What you are asked to do: Scan the listing and work out how many lines contain the word "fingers". Nothing but the number should be given.

Information provided:
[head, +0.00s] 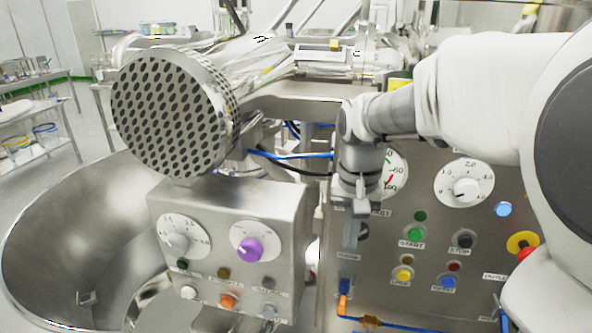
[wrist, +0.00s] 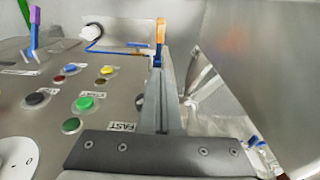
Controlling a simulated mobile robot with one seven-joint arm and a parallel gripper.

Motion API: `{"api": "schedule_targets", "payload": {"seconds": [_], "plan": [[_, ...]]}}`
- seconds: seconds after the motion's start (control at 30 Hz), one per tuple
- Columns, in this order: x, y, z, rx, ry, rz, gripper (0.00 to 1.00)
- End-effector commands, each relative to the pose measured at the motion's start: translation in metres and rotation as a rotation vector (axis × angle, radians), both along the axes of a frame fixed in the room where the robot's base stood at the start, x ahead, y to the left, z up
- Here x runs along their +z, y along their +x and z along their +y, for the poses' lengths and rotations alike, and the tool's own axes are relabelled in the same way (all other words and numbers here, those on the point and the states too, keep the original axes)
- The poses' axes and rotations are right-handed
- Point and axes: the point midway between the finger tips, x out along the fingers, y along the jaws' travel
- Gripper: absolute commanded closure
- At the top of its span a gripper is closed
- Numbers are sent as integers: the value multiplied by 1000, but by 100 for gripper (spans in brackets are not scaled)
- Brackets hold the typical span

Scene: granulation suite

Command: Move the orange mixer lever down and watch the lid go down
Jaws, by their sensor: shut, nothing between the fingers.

Result for this exercise: 2